Ao ler este trabalho de António Hespanha tentei convocar as noções que me foram incutidas pelo ensino do Estado Novo sobre os tempos da expansão portuguesa e sobre os episódios que conduziram à sua retração.

Se bem me lembro, tudo tinha começado a correr mal no período filipino: o Brasil e Angola tinham sido recuperados, Ceuta, Ormuz, Malaca e Ceilão tinham-se perdido para sempre, mas da informação veiculada não  resultava evidente o que se passara, em particular que alguns insucessos tinham ocorrido já depois da Restauração  (em Ceuta, segundo creio, o governador optou por Espanha, Ormuz foi tomada pelos nossos aliados ingleses,  Malaca e Ceilão arrebatadas  pelos Holandeses), nem que a população portuguesa de Ormuz se tinha transferido para Mascate (Omã) e a de Malaca para Macassar (Celebes) soluções que não duraram. A propósito da subsistência de um crioulo português em Malaca, Hespanha critica a iniciativa infeliz verificada já no Século XX de aí tentar ensinar o português padrão. Os livros de História registam a entrega de Tanger e Bombaim à Inglaterra, a título de dote de D. Catarina de Bragança, mas não falam das Terras do Norte, de Chaul e Baçaim.

Mas para além do que integrou o império formal e se perdeu, quantas comunidades nas áreas de que já não nos recordamos, na Pérsia, na Índia – Indico ocidental e Índico oriental (só há pouco ouvi falar de S. Tomé de Meliapor), nas costas do golfo de Bengala, na actual Birmânia, no Sião, no Cambodja, no Vietname (sobretudo na Cochim – China, o nome será nosso e visa distinguir a região da de Cochim –  Índia,  e no Anam, tendo-nos sido o Tonquim  mais hostil), em Java, nas Molucas e mais adiante no Mar de Timor. Hoje em dia esqueceu-se que cedemos / vendemos Solor, mas António Hespanha não deixa de se referir aos “portugueses” que por lá se manifestavam.

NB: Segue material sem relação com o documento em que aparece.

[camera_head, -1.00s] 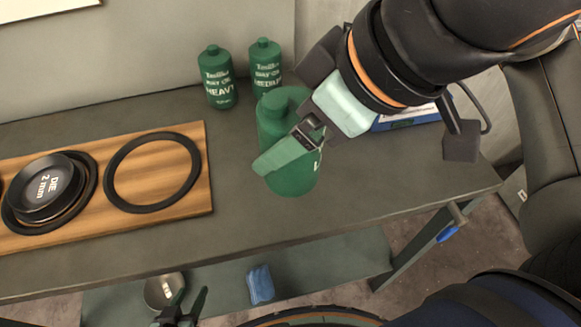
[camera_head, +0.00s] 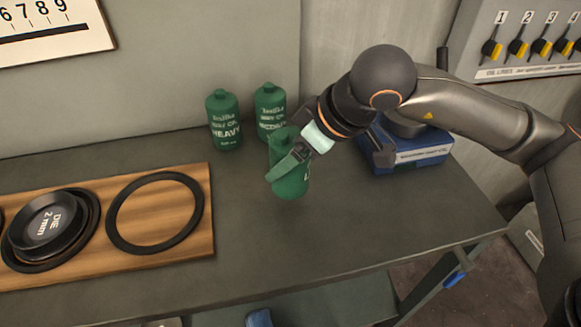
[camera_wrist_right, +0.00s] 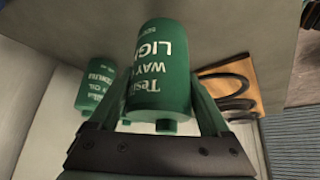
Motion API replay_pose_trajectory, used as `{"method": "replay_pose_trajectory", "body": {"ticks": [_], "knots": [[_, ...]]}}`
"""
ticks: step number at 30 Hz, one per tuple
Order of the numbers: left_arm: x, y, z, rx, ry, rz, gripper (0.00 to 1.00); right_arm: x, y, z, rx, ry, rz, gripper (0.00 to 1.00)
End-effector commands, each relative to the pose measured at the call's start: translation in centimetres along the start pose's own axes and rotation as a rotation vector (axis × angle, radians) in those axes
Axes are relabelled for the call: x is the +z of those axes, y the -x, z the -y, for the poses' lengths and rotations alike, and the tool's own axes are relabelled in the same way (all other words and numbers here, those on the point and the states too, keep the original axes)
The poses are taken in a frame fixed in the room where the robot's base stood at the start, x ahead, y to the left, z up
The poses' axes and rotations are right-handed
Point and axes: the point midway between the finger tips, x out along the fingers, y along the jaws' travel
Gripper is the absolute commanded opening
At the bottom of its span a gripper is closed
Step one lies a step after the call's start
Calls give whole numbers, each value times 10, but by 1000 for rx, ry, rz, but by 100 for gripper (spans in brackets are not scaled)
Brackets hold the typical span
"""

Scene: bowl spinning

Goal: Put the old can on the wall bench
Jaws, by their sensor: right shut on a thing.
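A green can (camera_head: 292,182) with a cap is held upright over the wall bench (camera_head: 350,235), near two other green cans. Its label reads "WAY OIL LIGHT" in the right wrist view (camera_wrist_right: 160,65), where it shows upside down between the fingers. My right gripper (camera_head: 290,165) is shut on this can. I cannot tell whether the can's base touches the bench top. My left gripper is not in view.
Two green cans, one marked HEAVY (camera_head: 224,120) and one beside it (camera_head: 270,110), stand at the back wall. A wooden board (camera_head: 205,240) with black rings lies left. A blue box (camera_head: 425,155) is at right. The bench front is clear.

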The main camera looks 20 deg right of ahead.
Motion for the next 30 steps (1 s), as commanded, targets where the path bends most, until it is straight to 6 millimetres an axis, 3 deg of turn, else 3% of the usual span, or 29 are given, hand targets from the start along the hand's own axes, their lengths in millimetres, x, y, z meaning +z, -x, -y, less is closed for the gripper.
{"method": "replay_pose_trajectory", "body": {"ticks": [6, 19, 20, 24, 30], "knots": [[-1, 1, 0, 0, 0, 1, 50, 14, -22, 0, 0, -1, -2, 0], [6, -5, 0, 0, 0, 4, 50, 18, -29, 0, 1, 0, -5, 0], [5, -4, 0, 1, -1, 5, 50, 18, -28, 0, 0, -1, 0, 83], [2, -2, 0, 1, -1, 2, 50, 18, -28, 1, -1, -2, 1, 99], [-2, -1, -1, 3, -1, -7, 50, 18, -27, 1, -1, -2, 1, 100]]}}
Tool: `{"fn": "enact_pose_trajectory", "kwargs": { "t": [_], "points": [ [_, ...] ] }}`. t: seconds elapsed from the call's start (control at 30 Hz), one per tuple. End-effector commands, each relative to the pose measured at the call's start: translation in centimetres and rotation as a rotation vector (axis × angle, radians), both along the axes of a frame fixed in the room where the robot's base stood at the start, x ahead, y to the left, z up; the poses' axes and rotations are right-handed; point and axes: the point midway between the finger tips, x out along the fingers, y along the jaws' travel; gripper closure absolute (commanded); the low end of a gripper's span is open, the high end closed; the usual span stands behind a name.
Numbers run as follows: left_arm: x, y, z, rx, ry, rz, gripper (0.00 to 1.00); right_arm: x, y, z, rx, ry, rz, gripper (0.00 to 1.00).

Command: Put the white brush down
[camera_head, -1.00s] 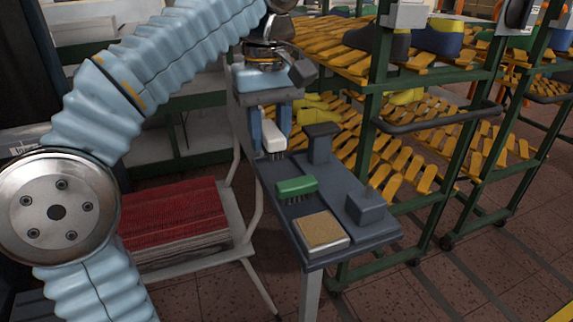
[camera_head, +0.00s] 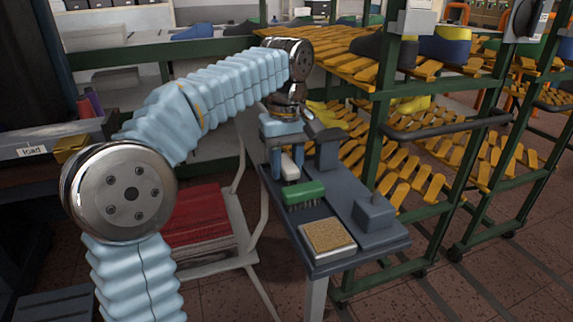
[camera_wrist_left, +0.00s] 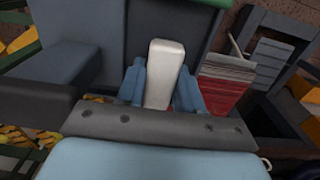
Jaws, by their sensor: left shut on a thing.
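The white brush (camera_head: 290,167) is between the fingers of my left gripper (camera_head: 288,169), at the far left end of the grey stand (camera_head: 376,244). The gripper is shut on it and points down. The brush also shows in the left wrist view (camera_wrist_left: 166,73), with a blue finger on each side. Its bristles are hidden in the head view behind the green brush (camera_head: 303,193). I cannot tell whether it touches the stand's top. My right gripper is not in view.
A tan-topped block (camera_head: 327,235) lies at the stand's near end. A green rack with yellow slats (camera_head: 395,165) is close on the right. A red stack (camera_head: 202,217) rests on a chair-like frame at left.

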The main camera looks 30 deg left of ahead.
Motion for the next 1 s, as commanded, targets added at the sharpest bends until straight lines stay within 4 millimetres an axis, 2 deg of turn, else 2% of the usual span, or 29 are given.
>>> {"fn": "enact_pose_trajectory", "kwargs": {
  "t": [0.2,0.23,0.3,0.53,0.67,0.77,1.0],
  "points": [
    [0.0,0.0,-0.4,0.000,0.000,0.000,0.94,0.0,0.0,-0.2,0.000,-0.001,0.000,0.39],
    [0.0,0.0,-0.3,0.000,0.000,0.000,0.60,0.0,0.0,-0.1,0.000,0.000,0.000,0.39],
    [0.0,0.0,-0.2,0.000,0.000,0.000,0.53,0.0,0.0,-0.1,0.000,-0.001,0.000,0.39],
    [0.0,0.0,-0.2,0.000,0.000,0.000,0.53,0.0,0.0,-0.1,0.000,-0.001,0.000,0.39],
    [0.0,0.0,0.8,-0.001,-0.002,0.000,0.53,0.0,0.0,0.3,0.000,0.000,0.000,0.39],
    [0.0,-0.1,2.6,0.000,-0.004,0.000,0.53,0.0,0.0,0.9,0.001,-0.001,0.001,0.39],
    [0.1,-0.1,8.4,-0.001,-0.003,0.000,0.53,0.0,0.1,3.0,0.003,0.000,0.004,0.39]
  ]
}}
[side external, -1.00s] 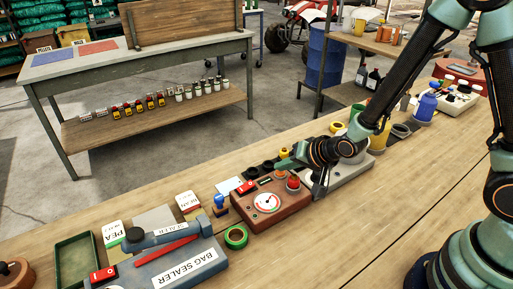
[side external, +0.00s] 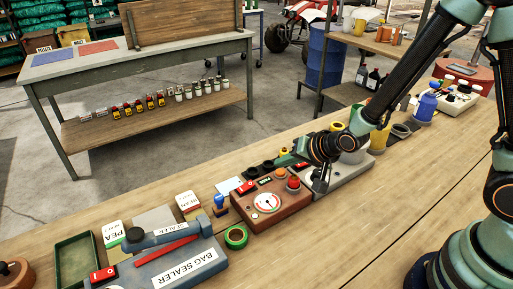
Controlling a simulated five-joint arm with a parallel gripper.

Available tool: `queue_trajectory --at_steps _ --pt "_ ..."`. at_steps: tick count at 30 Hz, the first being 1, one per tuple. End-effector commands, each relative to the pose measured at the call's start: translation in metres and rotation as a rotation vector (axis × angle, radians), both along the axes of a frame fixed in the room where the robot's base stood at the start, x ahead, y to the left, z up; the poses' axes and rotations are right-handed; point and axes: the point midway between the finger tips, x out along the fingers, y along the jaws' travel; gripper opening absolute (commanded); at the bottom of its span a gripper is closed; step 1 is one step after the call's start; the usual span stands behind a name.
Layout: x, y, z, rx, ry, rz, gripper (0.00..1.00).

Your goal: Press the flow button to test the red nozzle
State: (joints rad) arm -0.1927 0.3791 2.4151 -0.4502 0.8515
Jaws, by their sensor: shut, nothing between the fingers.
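A brown test box (side external: 270,211) stands on the bench. It has a round white dial (side external: 267,202), a red rocker switch (side external: 246,187), a small dark display and a small orange button (side external: 280,172). A red knob-like part (side external: 293,182), possibly the red nozzle, stands at its right end. I cannot tell which control is the flow button. My gripper (side external: 319,192) is shut and empty, pointing down just right of the red part, over the grey unit beside the box. Whether its tips touch anything is too small to tell.
A grey unit (side external: 350,178) adjoins the box on the right. A yellow-topped item sits behind the box. A green tape roll (side external: 236,237), a blue stamp (side external: 220,206) and a bag sealer (side external: 170,265) lie to the left. The bench front is clear.

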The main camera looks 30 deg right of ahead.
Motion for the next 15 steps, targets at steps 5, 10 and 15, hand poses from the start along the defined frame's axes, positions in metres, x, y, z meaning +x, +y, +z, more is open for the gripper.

Mais acima as comunidades cristãs secretas no Japão, e as nossas interfaces na China, tais como Liampó (de que fala a Peregrinação) e Macau (que Hespanha explica não considerar incluída no império formal).

Em África já tinha ouvido falar dos “grumetes” da Guiné, nas descrições de René Pelissier,  e dos laços com as populações do Casamansa, bem como dos “ambaquistas” de Angola, mas não tinha ideia de que uma parte das populações que resistiram à ocupação efectiva de Moçambique também já tinha sofrido a influência portuguesa.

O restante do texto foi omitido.